[What is asked]: Search the records below for the word "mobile". Pull out each line that has it.

[Supplied material]:
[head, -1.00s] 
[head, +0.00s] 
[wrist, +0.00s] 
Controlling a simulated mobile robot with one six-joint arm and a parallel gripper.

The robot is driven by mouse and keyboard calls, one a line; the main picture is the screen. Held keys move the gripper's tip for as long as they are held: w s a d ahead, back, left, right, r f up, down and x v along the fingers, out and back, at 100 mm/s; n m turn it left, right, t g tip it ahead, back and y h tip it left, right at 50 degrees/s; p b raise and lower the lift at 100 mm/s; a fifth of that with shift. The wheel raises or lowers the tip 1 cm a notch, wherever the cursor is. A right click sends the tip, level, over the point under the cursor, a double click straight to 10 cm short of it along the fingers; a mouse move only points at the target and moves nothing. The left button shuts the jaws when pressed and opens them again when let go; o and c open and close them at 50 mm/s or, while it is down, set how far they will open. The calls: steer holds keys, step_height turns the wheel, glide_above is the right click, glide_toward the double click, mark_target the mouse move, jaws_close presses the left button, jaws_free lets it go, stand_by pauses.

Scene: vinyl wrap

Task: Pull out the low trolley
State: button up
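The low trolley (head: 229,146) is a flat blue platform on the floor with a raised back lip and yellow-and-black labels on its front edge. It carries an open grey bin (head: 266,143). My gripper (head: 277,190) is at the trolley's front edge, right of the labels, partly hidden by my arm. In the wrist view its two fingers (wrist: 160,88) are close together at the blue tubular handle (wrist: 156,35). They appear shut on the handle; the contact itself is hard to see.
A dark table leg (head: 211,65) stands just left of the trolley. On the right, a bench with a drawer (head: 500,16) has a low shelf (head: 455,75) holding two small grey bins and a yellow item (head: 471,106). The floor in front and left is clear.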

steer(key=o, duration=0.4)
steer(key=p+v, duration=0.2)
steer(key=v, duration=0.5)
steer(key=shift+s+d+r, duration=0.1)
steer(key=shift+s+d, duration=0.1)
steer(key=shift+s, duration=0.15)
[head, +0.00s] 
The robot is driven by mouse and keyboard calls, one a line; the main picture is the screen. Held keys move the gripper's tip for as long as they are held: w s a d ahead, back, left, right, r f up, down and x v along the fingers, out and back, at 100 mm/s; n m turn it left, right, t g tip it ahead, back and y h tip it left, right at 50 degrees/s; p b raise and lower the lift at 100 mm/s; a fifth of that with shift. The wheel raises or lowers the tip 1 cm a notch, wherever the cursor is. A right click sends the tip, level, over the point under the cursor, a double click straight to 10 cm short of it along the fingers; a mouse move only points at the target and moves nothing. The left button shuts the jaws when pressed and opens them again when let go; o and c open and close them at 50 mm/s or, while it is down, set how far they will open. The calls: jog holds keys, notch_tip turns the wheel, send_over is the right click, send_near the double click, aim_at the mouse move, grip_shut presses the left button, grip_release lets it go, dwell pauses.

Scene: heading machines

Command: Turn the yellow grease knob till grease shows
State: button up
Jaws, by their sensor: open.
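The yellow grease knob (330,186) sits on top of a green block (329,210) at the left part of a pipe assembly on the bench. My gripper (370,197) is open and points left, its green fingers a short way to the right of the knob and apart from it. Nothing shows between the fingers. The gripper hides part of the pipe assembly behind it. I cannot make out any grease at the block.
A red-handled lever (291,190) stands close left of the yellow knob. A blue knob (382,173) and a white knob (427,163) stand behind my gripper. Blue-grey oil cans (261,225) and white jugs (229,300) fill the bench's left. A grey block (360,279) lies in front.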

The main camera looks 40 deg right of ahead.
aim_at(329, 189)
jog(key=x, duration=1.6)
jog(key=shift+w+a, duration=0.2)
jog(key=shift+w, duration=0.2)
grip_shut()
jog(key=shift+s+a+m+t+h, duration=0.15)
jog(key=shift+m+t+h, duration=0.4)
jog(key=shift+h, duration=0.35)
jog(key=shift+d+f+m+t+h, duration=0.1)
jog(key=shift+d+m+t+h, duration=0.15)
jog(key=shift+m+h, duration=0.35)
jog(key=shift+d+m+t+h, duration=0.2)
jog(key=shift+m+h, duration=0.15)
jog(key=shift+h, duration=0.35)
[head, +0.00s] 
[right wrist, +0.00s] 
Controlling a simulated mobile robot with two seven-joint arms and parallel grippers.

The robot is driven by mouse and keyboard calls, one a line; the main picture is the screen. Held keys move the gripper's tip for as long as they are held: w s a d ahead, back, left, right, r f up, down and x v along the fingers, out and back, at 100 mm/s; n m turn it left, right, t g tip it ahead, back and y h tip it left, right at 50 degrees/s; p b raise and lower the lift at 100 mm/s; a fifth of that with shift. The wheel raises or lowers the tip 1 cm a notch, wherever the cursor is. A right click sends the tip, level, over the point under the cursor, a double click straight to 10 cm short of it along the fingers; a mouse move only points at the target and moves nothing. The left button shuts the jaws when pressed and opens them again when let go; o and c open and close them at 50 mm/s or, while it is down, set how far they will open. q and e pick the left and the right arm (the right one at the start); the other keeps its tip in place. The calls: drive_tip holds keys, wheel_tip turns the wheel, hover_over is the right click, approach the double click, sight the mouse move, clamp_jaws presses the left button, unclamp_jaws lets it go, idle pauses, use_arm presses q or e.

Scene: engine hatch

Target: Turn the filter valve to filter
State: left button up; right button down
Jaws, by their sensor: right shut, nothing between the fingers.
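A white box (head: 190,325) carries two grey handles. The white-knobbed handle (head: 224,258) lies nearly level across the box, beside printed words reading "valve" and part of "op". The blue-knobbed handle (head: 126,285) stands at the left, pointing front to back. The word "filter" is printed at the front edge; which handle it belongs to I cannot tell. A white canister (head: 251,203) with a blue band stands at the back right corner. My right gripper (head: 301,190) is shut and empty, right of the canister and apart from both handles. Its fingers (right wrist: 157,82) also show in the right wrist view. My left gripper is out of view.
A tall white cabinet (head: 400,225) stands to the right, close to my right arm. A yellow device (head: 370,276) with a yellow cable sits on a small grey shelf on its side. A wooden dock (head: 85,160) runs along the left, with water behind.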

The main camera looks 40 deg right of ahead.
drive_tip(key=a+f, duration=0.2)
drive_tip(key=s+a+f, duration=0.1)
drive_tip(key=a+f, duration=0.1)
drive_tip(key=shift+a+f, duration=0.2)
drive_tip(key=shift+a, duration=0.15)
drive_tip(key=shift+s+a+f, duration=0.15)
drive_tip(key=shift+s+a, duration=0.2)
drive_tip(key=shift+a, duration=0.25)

[Answer for this exercise]:
Controlling a simulated mobile robot with one six-joint arm and a parallel gripper.
Controlling a simulated mobile robot with two seven-joint arms and parallel grippers.

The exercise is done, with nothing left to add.